Each DZIEJASŁOÚ figuratively throws down the gauntlet to the today’s situation in Belarus, with its economic and political instability. So, under the circumstances we have decided this year to pick up the numeration where we last left off, and this issue comes as number eight, though it is actually the first one in 2004. What we really adhere to and believe in is continuity in publishing the best of contemporary Belarusian literature and gradually expanding the circle of our contributors and readers.
This time DZIEJASŁOÚ opens with The Light Is Still Shining by the People’s Poet of Belarus Nił Hilevič, who alongside traditional poetic forms offers you some of his tankas. Let us draw your attention to new poems Sleepless Is My Insomnia by Aleś Piśmiankoú, Between Lightning and Thunder by Ludka Silnova, Where the Spring Begins by Uładzimir Mazho and There Are Neither the Weak Nor the Strong by Jury Čarnikievič.
As for the Prose, this issue mainly focuses on middle-aged and younger writers. You will find here The OAP by Leanid Drańko-Majsiuk, The Dead End, or the Life Circle of a Learned Agriculturist by Siarhiej Urubleúski and two novellas by Uładzimir Ściapan, entitled The Other Side of the Night and The Nameless River. Besides, we are glad to present writers who have just embarked on a career in literature, that is, Taciana Łaúryk with her novella In the Lord’s Dream and Vadzim Bołbas with Season Reminiscences.
There are two absorbing discoveries awaiting you in our traditional Debut section. They are The Bridges Are Burning by Vinceś Klimus, a young poet studying at college in Bieraście, and A Mid-October Calendar by Teda Lee (this is a pseudonym used by a first-year student of the Belarusian State University, Department of Journalism).
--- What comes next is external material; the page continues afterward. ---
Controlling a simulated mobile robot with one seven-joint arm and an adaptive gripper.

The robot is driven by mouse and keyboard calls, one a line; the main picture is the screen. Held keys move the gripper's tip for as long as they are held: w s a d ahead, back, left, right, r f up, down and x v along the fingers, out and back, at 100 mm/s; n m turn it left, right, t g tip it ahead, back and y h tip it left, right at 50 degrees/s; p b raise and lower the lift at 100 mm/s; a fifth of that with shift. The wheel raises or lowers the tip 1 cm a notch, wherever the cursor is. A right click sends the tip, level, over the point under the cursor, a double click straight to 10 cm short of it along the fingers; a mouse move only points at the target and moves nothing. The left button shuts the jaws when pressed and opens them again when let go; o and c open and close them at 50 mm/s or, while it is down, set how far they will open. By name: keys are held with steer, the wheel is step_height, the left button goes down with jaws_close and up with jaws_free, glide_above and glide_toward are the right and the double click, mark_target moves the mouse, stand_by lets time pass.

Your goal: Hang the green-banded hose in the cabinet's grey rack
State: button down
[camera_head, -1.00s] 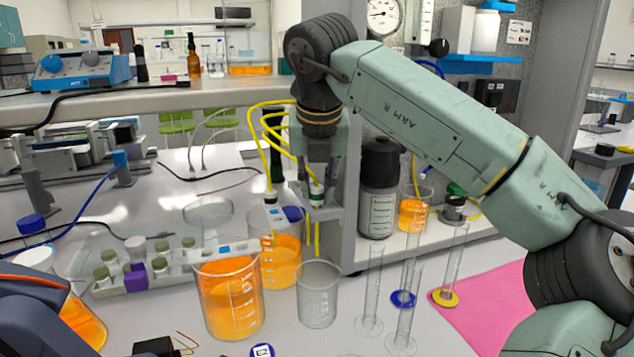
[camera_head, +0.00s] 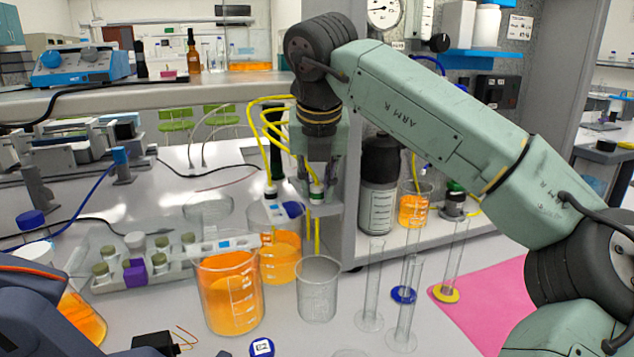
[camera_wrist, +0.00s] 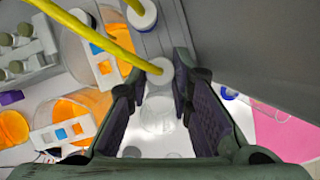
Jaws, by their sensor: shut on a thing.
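The green-banded hose (camera_head: 316,196) has a pale fitting with a green band and a yellow tube. My gripper (camera_head: 317,178) points down and is shut on its fitting. In the wrist view the pale round fitting top (camera_wrist: 160,70) lies between my fingertips (camera_wrist: 158,82); its green band is hidden there. The grey rack (camera_head: 334,222) juts from the cabinet's left upright, right at the fitting. I cannot tell whether the fitting is seated in a slot. A yellow tube piece hangs below it. A second hose with a dark band (camera_head: 269,193) stands just left.
Below are an empty beaker (camera_head: 317,288), two beakers of orange liquid (camera_head: 229,298) and several thin glass cylinders (camera_head: 371,290). The cabinet upright (camera_head: 352,240) is close on the right. A dark bottle (camera_head: 379,190) stands inside the cabinet. A pink mat (camera_head: 480,300) lies at right.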

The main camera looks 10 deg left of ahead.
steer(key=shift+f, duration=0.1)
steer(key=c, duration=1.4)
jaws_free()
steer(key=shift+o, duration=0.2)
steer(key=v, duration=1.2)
The Translations section has in stock poems by two French avant-garde poets René Daumal and Jacques Jouet, whose Poetry in Black and White and Underground Poems have been translated by Źmicier Sierabrakoú and Juraś Barysievič, respectively. In addition, you are bound to be fascinated by Gabriel Garcia Marquez’ Ghosts of Memory from Twelve Weird Stories. These are rendered into Belarusian by Valery Bujvał.
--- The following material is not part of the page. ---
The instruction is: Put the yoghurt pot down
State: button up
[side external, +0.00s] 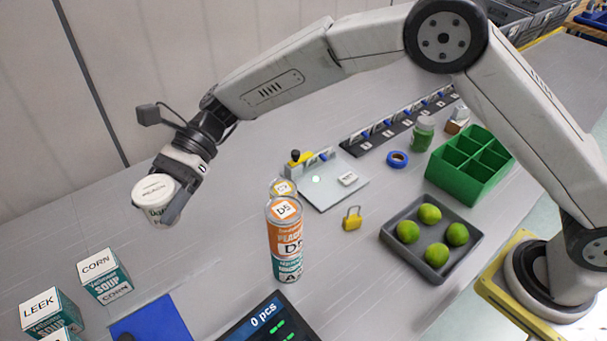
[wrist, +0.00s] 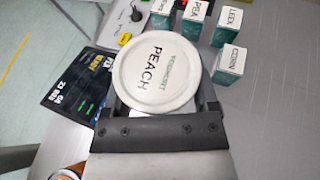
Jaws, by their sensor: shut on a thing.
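The yoghurt pot (side external: 155,196) is a white tub with a lid; in the wrist view its lid (wrist: 155,75) reads "YOGHURT PEACH". My gripper (side external: 172,198) is shut on the pot, with a finger on either side of it. The pot is held at the left of the side view and looks raised above the grey table (side external: 220,265), though the exact gap is hard to tell. In the wrist view my gripper (wrist: 158,112) covers the pot's near side, and the lid hides most of its body.
Soup boxes (side external: 104,276) marked CORN and LEEK stand at the lower left, near a blue mat (side external: 150,322). A grey tray of limes (side external: 432,268) and a green crate (side external: 470,165) are further right.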

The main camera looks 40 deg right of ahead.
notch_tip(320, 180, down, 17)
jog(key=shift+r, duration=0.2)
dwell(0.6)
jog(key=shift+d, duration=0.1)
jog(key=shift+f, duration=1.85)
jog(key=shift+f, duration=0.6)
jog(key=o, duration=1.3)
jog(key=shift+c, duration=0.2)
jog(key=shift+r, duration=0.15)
140 years ago, in 1864, one of the leaders of the 1863 uprising Kastuś Kalinoúski was executed. To commemorate the great Belarusian national activist, Aleś Pietraškievič brings forth his historical tragedy The Knight of Freedom.
The Archives section publishes Vasil Bykaú’s diary notes of different years. They are entitled Life’s Paradoxes and illustrated with the author’s own drawings. So this is the first time the readers have had an opportunity to get a glimpse of the world-famous writer’s artistic legacy.
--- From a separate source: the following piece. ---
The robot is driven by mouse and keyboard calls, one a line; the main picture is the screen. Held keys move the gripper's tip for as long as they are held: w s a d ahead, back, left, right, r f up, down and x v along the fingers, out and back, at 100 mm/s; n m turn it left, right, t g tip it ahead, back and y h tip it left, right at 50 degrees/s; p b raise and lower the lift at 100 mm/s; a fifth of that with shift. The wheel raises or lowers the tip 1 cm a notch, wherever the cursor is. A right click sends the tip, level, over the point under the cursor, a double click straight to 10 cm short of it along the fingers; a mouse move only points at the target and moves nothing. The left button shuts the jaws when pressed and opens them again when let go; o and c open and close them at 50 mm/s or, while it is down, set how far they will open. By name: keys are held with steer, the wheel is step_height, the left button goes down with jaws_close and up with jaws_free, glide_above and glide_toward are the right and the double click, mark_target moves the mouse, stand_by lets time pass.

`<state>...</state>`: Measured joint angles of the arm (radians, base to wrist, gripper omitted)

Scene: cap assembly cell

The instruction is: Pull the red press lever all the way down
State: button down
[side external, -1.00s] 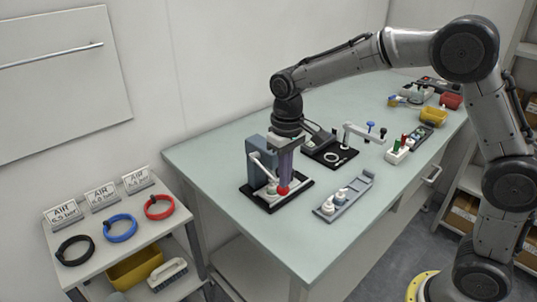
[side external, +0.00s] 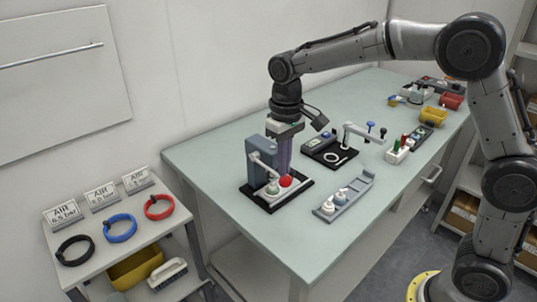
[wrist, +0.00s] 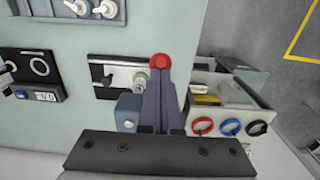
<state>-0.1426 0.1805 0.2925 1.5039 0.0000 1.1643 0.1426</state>
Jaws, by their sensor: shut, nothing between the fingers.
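The press (side external: 262,160) has a blue-grey column on a black base, near the table's left end. Its pale lever arm slopes down toward the red ball knob (side external: 286,181), which sits low over the base. In the wrist view the red knob (wrist: 160,61) shows just past my fingertips. My gripper (side external: 284,168) points down with its purple fingers together and empty, right behind the knob in the side view. The fingers (wrist: 161,75) also show in the wrist view. I cannot tell whether they touch the knob. Two pale round parts sit on the press base beside the knob.
A grey tray with white caps (side external: 344,198) lies right of the press. A black-based fixture (side external: 330,150) stands behind it. A side cart (side external: 95,262) at left holds colored rings and air-pressure signs. The table front between them is clear.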

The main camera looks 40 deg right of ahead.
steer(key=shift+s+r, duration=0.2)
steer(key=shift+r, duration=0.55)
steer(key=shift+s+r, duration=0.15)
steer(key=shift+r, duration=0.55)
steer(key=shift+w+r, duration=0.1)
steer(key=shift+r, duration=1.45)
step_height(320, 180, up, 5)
The Literary Criticism, Essays and Art sections have a lot of interesting contributions. Thus, Anatol Sidarevič in A Chronicle of Spine-Breaking Time casts light onto the life of prominent Belarusian social democrat Anton Łuckievič in the 1920s–30s. Meanwhile, Michaś Mušynski in The Testament to Serve the Motherland features Maksim and Haúryła Hareckis and all their family, who worked hard towards a brighter future for Belarus. Uładzimir Zamkaviec’s article In the Grip of Totalitarianism centres on Belarusian émigré prose, whereas Viktar Chursik’s contribution Capital Punishment is a life-story of a Belarusian, who worked as a cabman for Alexandre Pushkin’s daughter and perished during Stalin’s repression. In his essay A Starry Context for Pahonia Piotra Vasileúski comes up with his concept of heraldry in general and state coats of arms in particular. And Halina Bahdanava in The Key to Get Through the Looking Glass gives you an insight into the legacy of Mikoła Sielaščuk, the artist who met his tragic death several years ago in Italy.
And finally, Iryna Šaúlakova in her Intertext column analyses what is new in Belarusian literature (see A Modest Resistance Day in the Pause Reservation).